Although a lot of people must have tuned in to the first show out of interest, having heard that this brand-new series was about a bunch of high school kids who danced and sang and played good music, there must have been a lot of people who missed Episode One and didn't start following the adventures of the pupils at the Performing Arts High School until they'd heard from their friends about how brilliant the show was!

That first episode was called "Metamor­phosis", an apt title as the story concerned new pupils trying to settle into a way of life which was completely different from anything they'd experienced before. The episode dealt with Julie Miller, in particular, as she was undergoing a double crisis. Not only had she moved from a country area, Grand Rapids , to the big city, but her mother and father had just split up, and her mother's loneliness echoed the way Julie felt in her new school.

The episode opens with Lydia Grant and Professor Shorofsky auditioning teenagers who would like to get into the Performing Arts High School . After seeing a talentless girl who wants to be a cheerleader at football games, it's Julie Miller's turn. As she starts playing her cello, everyone is entranced, even Bruno and Montgomery who come bursting in with some equipment to be set up.

Prof. Shorofsky asks Julie what brings her all the way from Grand Rapids to New York and she replies, sadly: "My Mum and Dad got divorced." This is the first thing we hear about Julie's background. Over the next few episodes, the private lives of all the leading characters are gradually revealed to us.

Coco is the next person we learn some­thing about, as the next short scene takes place in the school corridor as Coco and Lydia chat about what they did in the school holidays. Coco got a job with a theatre group and the nearest she got to performing on stage was understudying an actress who didn't fall sick once!

"Sorry you didn't get to be a star", says Lydia sympathetically.

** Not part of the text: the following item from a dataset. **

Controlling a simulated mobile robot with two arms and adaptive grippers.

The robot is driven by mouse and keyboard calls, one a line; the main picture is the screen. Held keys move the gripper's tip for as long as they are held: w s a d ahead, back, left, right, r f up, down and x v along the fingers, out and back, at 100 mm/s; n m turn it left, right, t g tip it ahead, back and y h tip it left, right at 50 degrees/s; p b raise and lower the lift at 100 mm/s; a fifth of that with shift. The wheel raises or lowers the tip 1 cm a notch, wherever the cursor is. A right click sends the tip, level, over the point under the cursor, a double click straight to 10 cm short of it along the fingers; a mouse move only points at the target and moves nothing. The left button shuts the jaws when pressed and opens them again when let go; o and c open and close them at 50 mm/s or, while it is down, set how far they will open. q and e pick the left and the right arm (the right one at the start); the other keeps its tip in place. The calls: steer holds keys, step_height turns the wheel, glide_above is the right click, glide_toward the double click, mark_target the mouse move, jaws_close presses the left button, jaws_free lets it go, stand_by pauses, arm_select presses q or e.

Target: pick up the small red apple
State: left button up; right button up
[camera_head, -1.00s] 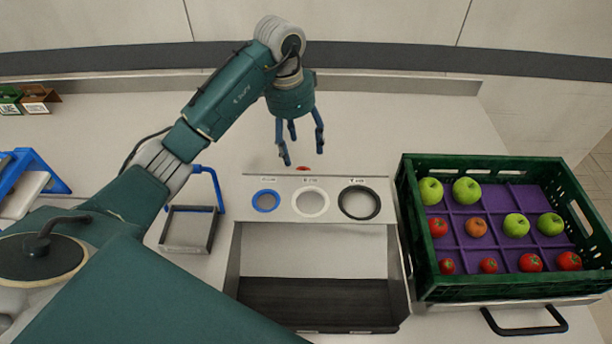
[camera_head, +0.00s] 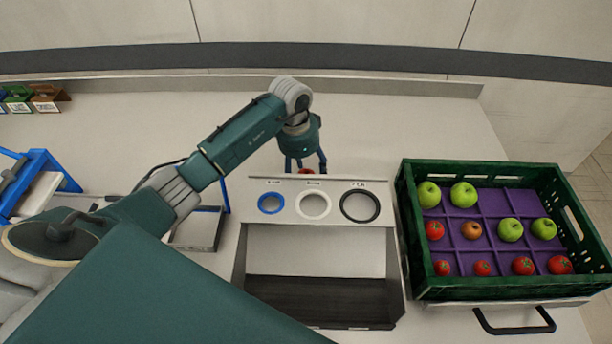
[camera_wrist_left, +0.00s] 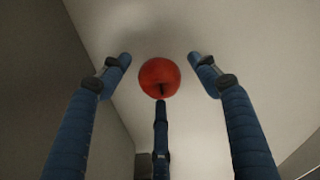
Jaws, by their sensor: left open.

"I'm already a star", replies Coco . "The thing is, not enough people know it yet!"

This is the first glimpse we get of Coco 's seemingly indestructible self-confidence and ambition, which she tries to instill in Julie later on in this episode.

Julie is accepted by the school and we see her having a chat to her mother before turning up for her first day. Mrs. Miller is insisting that Julie takes a taxi to school, because she's terrified of her daughter becoming a victim of New York street violence. Julie refuses, but when her mother offers to walk her to school, she flies out and hails a cab, rather than submit herself to the shame of turning up with her mother as if she were an infant!

As Julie gets out of the taxi outside the school building, she accidentally bumps into Coco who has been strolling along reading a paper. This incident sparks off an instant enmity between Coco and Julie.

The class have their first English lesson with Miss Sherwood, who asks them to make up a sentence illustrating the meaning of the word `pretentious'. Coco fixes Julie with a black look and says "Coming to school in a cab is pretentious".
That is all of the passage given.